→ GIVEN DATA
• • • • •

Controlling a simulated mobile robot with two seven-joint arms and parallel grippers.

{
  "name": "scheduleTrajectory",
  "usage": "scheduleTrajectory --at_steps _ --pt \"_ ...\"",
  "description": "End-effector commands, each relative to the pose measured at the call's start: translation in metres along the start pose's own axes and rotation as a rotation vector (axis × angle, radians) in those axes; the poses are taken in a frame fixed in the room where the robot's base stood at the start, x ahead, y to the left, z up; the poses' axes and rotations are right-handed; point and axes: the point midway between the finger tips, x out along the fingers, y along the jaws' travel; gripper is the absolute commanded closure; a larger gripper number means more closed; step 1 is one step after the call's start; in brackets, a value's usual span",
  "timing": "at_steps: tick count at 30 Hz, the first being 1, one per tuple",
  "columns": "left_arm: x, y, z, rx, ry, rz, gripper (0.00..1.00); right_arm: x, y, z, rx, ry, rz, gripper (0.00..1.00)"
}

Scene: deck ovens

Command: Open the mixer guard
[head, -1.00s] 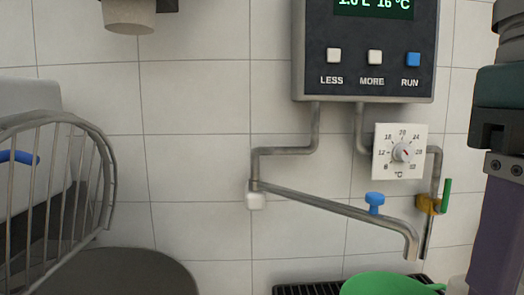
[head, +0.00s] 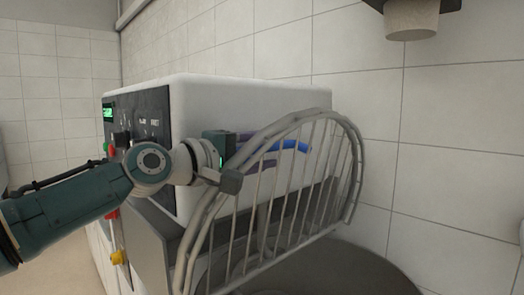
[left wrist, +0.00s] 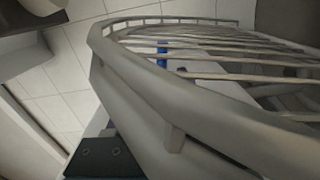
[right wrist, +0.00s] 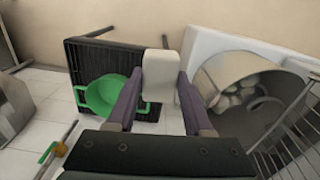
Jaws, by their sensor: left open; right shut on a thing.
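The mixer guard (head: 345,165) is a grey arched cage of bars beside the white mixer body (head: 235,100), above the dark bowl (head: 345,270). A blue handle (head: 292,146) shows behind its bars; it also shows in the left wrist view (left wrist: 162,55). My left gripper (head: 268,151) is open at the guard, its purple fingers partly hidden by bars. Its fingertips are close to the handle's left end; I cannot tell whether they touch it. My right gripper (right wrist: 158,88) is shut on a pale block (right wrist: 157,78), seen only in the right wrist view.
The mixer's dark control panel (head: 140,120) faces left. A tiled wall (head: 450,150) stands behind, with a hanging beige cylinder (head: 410,20) at top right. The right wrist view shows a green bowl (right wrist: 90,98) on a black rack (right wrist: 80,60) and a round container (right wrist: 225,75) holding pale lumps.

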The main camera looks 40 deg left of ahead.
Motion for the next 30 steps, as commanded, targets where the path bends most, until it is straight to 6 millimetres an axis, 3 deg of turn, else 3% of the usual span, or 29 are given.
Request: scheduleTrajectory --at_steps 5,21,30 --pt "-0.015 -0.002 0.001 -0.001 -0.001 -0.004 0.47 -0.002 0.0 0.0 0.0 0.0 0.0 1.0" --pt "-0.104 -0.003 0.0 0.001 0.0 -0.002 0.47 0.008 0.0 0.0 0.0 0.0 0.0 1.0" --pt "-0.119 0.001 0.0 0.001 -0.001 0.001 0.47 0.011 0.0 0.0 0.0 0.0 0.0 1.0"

• • • • •

→ WHAT NEEDS TO BE DONE
Only the lines from the one with "--at_steps _ --pt" through the one with "[right wrist, +0.00s]" belong in your copy; retype them exactly and drop any pictures.

→ RESULT OF THIS EXERCISE
  "usage": "scheduleTrajectory --at_steps _ --pt \"_ ...\"",
  "description": "End-effector commands, each relative to the pose measured at the call's start: translation in metres along the start pose's own axes and rotation as a rotation vector (axis × angle, radians) in those axes; the poses are taken in a frame fixed in the room where the robot's base stood at the start, x ahead, y to the left, z up; the poses' axes and rotations are right-handed; point and axes: the point midway between the finger tips, x out along the fingers, y along the jaws' travel; gripper is the absolute commanded closure; a larger gripper number means more closed; step 1 is one step after the call's start; in brackets, a value's usual span",
  "timing": "at_steps: tick count at 30 Hz, the first being 1, one per tuple",
  "columns": "left_arm: x, y, z, rx, ry, rz, gripper (0.00..1.00); right_arm: x, y, z, rx, ry, rz, gripper (0.00..1.00)"
}

Scene: deck ovens

Command: Open the mixer guard
[head, -1.00s] 
[head, +0.00s] 
[left wrist, +0.00s] 
[right wrist, +0.00s] 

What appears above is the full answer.